◆ RECORDS FOR PROCESSING:
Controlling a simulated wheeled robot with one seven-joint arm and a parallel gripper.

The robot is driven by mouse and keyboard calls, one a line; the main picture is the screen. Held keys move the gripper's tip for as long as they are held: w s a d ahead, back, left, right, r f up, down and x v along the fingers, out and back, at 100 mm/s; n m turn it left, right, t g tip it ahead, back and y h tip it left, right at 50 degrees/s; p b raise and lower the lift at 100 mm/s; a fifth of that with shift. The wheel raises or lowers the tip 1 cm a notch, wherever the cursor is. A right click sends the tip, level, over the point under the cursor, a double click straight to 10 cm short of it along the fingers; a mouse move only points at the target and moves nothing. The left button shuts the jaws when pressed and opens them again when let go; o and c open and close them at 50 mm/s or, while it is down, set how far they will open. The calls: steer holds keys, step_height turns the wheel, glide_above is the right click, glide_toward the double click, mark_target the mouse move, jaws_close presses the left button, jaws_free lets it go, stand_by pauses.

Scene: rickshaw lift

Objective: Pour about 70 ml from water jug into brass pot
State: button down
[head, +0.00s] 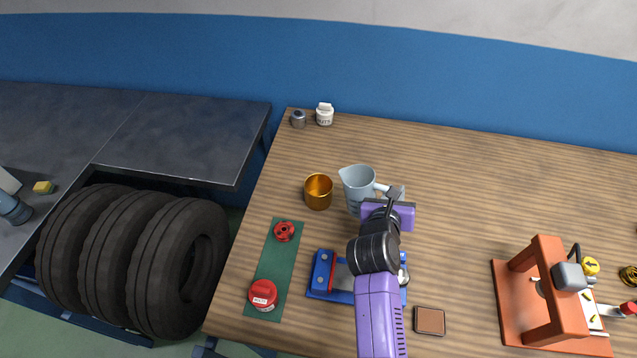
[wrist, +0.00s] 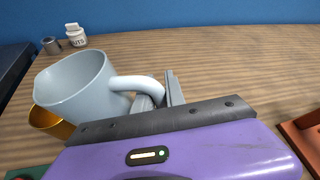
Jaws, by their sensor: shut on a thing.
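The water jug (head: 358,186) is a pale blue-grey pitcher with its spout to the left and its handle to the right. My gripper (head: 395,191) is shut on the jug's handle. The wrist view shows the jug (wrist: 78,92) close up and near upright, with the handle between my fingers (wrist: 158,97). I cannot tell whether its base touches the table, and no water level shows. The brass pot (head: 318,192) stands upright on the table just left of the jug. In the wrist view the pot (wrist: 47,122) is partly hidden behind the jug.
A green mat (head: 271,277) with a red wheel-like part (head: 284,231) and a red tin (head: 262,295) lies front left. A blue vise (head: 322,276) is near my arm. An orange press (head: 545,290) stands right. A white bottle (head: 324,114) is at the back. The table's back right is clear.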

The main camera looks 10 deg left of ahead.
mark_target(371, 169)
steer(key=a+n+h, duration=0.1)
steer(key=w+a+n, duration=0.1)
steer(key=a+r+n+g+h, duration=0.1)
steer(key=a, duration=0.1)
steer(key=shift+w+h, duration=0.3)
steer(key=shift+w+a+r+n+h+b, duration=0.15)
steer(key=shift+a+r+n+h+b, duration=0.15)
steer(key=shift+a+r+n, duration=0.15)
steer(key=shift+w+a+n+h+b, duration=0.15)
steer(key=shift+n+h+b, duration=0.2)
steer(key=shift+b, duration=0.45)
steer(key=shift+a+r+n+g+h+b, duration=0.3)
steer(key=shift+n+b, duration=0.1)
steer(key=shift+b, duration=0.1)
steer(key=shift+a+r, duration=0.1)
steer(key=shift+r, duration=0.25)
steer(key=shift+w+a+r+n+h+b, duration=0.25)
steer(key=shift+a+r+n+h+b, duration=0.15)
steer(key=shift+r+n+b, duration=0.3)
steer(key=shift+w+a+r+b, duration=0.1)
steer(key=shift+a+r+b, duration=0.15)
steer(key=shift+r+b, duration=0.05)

---

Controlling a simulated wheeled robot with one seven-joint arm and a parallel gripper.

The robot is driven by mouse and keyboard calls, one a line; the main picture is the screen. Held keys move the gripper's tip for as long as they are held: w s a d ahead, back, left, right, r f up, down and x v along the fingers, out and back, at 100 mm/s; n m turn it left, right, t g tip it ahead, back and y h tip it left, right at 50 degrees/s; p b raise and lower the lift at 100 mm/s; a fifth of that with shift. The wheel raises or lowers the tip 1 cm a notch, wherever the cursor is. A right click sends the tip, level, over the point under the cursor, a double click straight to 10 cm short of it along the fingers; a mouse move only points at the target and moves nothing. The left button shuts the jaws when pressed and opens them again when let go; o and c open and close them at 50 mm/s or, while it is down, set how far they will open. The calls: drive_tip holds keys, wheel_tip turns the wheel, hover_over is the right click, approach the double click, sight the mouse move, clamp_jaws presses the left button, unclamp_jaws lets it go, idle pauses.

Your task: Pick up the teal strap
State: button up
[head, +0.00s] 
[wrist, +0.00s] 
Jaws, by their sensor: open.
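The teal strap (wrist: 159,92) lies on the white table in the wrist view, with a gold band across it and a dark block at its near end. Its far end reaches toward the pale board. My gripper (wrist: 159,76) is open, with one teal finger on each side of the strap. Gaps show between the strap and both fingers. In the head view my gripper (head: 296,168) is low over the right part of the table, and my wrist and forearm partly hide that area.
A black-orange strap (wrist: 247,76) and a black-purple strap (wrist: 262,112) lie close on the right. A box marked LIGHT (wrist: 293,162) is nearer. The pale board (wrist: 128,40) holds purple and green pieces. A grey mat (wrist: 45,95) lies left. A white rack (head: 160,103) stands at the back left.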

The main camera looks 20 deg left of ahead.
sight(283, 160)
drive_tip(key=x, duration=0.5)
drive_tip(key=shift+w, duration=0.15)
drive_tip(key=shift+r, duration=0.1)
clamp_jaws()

...

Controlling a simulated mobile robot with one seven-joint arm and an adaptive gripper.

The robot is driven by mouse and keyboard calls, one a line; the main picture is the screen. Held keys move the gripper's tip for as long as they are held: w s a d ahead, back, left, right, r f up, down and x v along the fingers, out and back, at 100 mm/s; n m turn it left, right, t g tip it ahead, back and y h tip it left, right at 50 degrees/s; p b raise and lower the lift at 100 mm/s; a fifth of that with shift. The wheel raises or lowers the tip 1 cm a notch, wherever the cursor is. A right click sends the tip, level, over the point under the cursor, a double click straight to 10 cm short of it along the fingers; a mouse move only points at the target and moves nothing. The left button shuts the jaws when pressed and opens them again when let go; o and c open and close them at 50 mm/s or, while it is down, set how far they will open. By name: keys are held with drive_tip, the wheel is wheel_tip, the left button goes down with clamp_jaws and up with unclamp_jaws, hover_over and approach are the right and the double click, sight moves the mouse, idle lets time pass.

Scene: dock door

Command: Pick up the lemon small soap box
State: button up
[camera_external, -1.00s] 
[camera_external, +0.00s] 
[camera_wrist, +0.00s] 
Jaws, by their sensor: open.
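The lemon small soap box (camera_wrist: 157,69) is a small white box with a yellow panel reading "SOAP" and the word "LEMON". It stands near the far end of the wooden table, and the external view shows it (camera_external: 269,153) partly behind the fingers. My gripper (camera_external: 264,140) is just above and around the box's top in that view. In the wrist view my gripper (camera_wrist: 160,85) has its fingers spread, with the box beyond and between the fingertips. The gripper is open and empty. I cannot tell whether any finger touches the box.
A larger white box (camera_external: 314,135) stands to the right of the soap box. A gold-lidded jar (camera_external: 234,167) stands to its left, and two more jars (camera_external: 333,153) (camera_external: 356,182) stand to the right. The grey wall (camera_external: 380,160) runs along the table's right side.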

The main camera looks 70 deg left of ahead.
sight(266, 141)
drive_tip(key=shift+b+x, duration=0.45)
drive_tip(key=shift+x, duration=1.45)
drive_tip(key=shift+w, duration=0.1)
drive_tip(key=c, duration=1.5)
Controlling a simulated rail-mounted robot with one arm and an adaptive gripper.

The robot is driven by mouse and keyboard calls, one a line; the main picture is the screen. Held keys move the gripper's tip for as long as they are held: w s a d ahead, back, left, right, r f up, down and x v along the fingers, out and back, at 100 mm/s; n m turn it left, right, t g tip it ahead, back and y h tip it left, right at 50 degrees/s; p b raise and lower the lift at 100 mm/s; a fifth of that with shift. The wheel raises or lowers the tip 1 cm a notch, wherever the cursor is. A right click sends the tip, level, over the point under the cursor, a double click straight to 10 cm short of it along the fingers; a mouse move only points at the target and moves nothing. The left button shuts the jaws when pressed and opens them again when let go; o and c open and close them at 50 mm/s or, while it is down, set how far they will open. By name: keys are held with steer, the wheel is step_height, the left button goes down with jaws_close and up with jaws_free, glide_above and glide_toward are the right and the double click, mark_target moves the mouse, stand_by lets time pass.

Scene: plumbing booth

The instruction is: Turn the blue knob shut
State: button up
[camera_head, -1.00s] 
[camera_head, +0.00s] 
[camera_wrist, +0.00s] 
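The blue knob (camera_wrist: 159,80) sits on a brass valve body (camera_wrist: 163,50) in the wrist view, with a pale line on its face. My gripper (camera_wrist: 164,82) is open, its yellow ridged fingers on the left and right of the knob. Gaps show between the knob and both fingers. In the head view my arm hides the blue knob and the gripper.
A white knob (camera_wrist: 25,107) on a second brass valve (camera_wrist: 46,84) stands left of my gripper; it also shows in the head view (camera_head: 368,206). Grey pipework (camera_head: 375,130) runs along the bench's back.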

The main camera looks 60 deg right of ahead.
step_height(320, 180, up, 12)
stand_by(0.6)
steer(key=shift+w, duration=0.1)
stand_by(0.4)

◆ SHORT TASK:
Taking the lines above, repeat exactly those from the line that contains "Scene: plumbing booth" through the line that contains "[camera_head, +0.00s]", and both of those lines as well. Include nothing else.

◆ OUTPUT OF THE EXERCISE:
Scene: plumbing booth

The instruction is: Turn the blue knob shut
State: button up
[camera_head, -1.00s] 
[camera_head, +0.00s] 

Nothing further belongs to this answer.